Campus News

Psychologist discusses the search for a Fountain of Youth among tech giants

Keith Campbell, professor in the Franklin College of Arts and Sciences’ psychology department, recently discussed with the New York Post about the search among tech moguls for ways to extend life.

The Fountain of Youth, a mythical spring that claims to extend the lives of all who drink or bathe in it, is a mix between folklore and fairytale. Going back to a Spanish presence in current day Florida, explorer Juan Ponce de Leon started the long search for eternal life.

These days, it’s the topic of movies and TV shows but widely accepted as the fairytale that it is.

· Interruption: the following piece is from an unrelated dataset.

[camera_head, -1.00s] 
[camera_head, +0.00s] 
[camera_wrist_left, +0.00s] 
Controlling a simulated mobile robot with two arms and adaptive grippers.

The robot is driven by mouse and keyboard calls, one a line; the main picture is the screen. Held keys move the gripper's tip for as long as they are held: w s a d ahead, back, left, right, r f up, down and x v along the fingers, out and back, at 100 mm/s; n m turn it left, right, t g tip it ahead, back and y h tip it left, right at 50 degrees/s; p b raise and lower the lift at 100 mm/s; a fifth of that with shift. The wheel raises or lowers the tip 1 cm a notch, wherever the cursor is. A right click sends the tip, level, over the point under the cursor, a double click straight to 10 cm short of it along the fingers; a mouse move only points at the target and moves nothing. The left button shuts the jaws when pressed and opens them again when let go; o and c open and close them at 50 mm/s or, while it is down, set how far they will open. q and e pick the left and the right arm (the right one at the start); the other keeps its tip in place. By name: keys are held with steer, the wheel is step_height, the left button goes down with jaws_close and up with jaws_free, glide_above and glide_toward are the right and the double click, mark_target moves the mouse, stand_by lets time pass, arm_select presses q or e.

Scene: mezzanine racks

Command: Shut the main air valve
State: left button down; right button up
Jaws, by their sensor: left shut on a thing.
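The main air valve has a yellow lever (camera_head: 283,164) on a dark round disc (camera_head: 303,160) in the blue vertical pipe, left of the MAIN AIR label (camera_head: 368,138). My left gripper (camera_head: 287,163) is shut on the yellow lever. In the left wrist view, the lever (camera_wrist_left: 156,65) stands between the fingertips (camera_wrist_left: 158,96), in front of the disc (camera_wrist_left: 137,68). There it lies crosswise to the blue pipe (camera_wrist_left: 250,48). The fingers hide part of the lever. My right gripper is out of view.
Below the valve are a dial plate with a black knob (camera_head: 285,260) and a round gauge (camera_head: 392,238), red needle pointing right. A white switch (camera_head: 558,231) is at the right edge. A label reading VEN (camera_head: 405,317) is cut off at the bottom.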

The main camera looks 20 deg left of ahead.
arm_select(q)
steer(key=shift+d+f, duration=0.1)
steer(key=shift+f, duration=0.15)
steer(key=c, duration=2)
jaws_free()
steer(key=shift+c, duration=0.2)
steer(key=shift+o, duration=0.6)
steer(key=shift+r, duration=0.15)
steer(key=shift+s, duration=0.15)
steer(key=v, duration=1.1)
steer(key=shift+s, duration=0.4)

That being said, there is a new push amongst tech moguls to mimic the fountain’s effects.

“I call this process ‘rebuilding Frankenstein.’ … [The desire] comes from a radical misunderstanding of the human condition, [where] materialism and behaviorism are mashed up with AI. That coupled with ego and fear and lots of money leads to the search,” said Campbell, speaking to the new trend.

“People with big egos think they matter more than their organizations,” Campbell said. “They think that, if they were gone, the world would fall apart because they are smarter than others and they were put here for a reason. Because they’ve been so successful in putting their will on reality they think, ‘Why can’t I beat [death]? I can beat anything.’”

Campbell said it is dangerous when men in power believe they are above everything, including the natural process of death.

“I’m utterly terrified of people who think they know better than everyone else and who have power and aren’t afraid to use it,” he said. “That’s what a tyrant is. People who think they can control the world, who have power without humility make me nervous.”